**OBJECTIVE**: Tally the lines containing the word "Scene" and give the total alone.
* BEGIN RECORD SET *
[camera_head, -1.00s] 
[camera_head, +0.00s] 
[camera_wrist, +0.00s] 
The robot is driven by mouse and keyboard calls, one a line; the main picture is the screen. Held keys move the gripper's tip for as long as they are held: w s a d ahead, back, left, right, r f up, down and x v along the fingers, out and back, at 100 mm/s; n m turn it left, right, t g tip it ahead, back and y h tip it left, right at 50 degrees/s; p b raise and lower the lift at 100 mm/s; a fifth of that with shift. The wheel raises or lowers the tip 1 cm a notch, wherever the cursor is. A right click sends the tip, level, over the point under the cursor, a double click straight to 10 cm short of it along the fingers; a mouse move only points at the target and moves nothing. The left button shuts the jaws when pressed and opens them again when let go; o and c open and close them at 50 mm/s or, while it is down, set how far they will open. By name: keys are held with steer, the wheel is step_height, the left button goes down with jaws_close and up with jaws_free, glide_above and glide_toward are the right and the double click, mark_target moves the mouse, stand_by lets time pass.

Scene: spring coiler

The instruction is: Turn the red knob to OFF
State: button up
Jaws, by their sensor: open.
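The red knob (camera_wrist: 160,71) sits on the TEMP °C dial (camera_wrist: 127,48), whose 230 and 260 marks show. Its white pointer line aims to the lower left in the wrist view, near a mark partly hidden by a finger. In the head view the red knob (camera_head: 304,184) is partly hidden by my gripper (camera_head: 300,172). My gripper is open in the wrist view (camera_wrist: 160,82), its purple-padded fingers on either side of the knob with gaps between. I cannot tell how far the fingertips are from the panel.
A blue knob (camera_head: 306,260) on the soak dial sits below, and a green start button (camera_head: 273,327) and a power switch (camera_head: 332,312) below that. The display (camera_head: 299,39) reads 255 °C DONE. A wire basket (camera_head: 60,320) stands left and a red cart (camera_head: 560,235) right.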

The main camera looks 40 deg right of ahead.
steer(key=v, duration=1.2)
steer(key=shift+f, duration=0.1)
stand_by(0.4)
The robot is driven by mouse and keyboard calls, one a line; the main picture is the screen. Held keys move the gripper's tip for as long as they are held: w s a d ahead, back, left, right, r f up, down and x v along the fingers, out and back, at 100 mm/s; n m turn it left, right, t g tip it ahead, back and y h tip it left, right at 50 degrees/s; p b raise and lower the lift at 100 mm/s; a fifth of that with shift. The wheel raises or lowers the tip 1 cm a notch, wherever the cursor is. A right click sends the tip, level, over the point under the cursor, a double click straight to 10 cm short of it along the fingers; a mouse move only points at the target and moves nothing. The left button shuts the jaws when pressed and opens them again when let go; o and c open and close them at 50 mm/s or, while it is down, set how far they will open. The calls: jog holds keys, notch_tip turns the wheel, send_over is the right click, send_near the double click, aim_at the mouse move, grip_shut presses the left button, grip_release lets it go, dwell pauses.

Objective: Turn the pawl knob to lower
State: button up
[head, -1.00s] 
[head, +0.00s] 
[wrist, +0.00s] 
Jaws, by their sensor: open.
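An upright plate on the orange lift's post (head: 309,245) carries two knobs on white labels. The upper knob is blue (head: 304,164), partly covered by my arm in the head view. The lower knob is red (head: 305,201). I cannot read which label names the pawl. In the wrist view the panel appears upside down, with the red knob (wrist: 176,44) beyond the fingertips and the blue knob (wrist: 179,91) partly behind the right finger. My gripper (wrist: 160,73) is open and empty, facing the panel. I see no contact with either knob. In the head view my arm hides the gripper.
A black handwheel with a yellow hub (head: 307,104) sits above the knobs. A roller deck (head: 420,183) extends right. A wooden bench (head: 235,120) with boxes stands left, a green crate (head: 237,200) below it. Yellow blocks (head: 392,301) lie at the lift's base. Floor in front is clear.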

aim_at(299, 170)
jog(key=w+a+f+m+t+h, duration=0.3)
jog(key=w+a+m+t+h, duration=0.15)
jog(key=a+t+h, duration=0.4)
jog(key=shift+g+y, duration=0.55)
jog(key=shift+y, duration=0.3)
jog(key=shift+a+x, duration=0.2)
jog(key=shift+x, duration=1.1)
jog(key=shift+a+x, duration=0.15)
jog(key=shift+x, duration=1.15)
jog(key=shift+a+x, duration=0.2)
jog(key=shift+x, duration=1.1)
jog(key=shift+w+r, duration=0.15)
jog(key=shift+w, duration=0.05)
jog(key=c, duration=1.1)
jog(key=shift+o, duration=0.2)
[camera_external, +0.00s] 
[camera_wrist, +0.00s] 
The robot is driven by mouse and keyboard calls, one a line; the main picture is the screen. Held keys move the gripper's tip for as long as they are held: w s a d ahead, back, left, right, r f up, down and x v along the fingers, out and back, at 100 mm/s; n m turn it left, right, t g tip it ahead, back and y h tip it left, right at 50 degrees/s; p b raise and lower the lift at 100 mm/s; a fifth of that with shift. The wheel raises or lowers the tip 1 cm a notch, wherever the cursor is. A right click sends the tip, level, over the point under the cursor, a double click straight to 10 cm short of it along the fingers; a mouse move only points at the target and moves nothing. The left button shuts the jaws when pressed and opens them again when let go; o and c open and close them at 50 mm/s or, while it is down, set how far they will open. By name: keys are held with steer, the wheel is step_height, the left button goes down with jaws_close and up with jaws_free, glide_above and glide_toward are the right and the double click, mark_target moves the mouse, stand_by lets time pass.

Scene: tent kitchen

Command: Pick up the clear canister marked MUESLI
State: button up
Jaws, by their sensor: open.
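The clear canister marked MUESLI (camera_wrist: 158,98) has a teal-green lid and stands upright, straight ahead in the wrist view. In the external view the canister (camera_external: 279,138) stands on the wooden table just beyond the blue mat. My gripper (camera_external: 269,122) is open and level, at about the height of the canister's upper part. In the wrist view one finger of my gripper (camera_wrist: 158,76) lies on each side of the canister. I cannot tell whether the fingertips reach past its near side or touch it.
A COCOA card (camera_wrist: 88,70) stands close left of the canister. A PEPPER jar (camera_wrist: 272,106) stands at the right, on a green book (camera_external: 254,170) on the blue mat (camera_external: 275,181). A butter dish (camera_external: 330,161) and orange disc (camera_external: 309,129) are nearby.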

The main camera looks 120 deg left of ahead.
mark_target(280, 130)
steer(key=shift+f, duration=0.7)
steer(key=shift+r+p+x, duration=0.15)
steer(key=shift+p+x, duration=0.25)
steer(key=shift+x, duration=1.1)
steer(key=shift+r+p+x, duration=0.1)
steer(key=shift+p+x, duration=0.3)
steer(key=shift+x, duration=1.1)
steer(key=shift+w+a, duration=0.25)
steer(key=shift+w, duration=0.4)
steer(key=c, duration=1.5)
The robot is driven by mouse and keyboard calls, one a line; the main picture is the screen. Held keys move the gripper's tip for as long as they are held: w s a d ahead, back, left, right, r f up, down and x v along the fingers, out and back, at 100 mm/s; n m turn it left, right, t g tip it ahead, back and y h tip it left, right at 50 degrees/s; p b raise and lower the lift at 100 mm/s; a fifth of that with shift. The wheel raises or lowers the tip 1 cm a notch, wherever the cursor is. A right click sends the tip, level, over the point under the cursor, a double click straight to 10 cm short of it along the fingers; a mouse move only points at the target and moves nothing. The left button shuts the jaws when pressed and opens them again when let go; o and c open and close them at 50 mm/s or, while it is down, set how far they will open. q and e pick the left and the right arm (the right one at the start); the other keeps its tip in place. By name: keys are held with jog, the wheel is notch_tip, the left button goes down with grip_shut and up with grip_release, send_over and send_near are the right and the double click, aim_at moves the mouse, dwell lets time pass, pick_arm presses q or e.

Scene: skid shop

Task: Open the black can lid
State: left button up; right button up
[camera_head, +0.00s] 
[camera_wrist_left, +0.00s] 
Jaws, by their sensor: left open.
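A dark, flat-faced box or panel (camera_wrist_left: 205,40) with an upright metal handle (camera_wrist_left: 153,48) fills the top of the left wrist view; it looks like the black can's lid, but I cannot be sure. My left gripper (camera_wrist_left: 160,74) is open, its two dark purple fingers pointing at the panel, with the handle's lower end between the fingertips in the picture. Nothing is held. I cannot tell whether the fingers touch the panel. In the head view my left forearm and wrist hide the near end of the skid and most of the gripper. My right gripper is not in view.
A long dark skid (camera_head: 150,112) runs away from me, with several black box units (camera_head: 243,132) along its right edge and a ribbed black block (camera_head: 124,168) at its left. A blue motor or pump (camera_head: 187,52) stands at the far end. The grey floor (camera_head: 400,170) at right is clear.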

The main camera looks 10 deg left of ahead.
* END RECORD SET *
**ANSWER FOR THE TASK**: 3